Character actions naturally come from the DW bible: square- normal attack, triangle- charge attack, circle- musou attack, well, you get the picture. A few minutes of using any character and you'll be able to get the hang of their juggling and combo moves as well as good strategies when fighting a single general or hordes of enemy troops.
Each character is unique in its own way (voice, costume, duh!) though a few have either been typecast as clones, generics, or nefariously toned down. It certainly does not lessen the appeal for fans of the series, as each have a specific learning curve when used (Lu Bu to Xiao Qiao for example).
New characters have been added to the mix: For Wei, there's the cavalier Pang De and the devil son Cao Pi; for Wu, the lightning-fast Ling Tong (no more ninja turtle references); for Shu, Guan Ping and Xing Cai step up for their proud fathers; finally, Zuo Ci, that mystical dude rivals Lu Bu's greatness in battle.

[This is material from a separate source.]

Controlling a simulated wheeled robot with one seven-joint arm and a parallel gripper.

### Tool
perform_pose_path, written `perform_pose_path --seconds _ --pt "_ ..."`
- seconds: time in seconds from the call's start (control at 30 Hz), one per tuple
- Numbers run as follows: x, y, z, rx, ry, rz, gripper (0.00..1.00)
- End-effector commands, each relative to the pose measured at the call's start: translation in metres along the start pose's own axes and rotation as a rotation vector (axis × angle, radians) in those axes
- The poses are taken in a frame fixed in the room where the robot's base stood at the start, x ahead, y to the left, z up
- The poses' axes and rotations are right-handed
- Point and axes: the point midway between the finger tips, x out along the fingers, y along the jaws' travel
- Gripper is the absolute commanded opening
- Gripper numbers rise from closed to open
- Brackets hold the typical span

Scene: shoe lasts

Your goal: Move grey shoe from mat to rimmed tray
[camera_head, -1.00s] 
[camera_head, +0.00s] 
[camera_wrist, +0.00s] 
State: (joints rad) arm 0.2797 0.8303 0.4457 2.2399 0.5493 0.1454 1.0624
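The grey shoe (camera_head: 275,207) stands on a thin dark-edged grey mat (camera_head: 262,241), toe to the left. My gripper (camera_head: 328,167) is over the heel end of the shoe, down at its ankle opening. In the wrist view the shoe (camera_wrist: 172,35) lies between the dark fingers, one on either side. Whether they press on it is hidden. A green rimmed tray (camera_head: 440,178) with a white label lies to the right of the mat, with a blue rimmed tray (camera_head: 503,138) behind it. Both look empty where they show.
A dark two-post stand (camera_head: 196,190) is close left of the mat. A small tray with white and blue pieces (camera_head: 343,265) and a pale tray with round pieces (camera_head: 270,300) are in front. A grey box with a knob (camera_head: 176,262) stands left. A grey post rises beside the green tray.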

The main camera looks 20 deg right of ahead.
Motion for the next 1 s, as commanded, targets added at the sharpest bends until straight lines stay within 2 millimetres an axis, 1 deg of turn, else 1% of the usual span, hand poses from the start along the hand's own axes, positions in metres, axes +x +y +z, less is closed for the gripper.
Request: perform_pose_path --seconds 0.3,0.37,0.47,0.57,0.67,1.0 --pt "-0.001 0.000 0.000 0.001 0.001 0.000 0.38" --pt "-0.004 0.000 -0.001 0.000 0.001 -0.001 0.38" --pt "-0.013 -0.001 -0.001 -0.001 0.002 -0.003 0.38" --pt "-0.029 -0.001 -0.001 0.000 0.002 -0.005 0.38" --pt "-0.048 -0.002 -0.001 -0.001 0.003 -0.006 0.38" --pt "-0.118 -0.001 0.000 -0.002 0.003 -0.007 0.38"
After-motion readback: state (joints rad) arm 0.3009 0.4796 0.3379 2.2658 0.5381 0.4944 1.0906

Replay Value: 48 characters + dozens of stages (multiplied several times per side) + tons of weapons and items to collect + 48 characters I mentioned + bodyguards to build up + some ho~hum challenges + a little encyclopedia + 48 characters in a hack-n-slash?
Wow, the first reason's enough to get the game.
I gave the game a ten though the whole review might show me in light as someone unimpressed. Well, for someone who's been a fan of the series since DW2, there's really not A LOT to be impressed about with this latest installment (as opposed to GTA: London to GTA 3 transition), but I'll be damned if it did not have me coming back for more.
After a long and weary day, there's nothing better than punching a wall first, not minding my parents, shooing away the nagging girlfriend, forgetting I have friends waiting outside the gate, and popping this baby in my dusty PS2.